§ Supplied information
[Begin]
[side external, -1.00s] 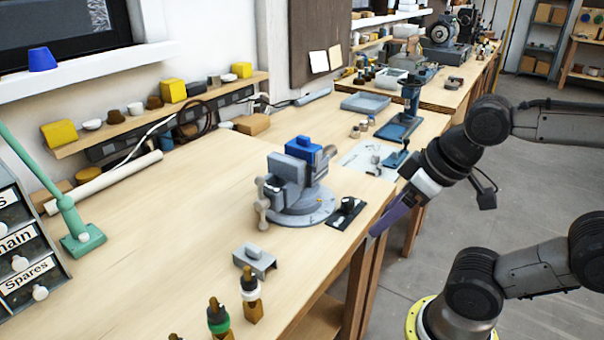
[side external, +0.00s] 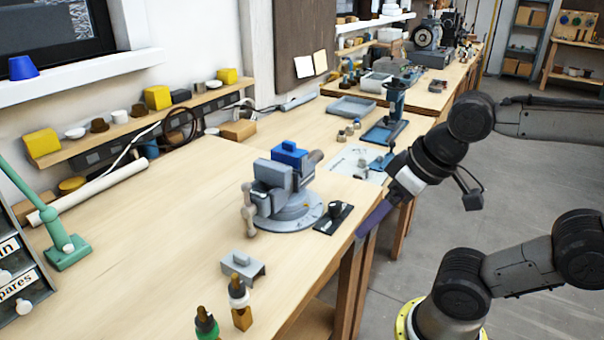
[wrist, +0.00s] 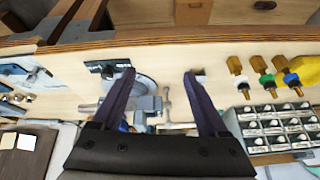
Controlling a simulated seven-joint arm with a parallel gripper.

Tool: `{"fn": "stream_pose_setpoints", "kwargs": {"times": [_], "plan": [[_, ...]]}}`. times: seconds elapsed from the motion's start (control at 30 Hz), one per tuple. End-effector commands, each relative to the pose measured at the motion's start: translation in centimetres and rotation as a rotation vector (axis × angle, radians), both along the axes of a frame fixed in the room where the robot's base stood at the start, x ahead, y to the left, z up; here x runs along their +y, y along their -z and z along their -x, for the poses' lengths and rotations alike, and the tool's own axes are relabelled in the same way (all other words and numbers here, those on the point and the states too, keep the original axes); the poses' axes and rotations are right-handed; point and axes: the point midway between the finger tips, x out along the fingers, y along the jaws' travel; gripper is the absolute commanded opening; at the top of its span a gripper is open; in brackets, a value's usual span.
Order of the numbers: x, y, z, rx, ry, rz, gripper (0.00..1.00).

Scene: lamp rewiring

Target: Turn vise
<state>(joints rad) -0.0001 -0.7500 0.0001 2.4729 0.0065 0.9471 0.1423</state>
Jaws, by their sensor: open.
[End]
§ What this task involves
Everything from the line with "Target: Turn vise" to the end of the listing above needs to be duplicated exactly, both end lines included, with nothing more.

§ Problem solution
Target: Turn vise
<state>(joints rad) -0.0001 -0.7500 0.0001 2.4729 0.0065 0.9471 0.1423</state>
Jaws, by their sensor: open.

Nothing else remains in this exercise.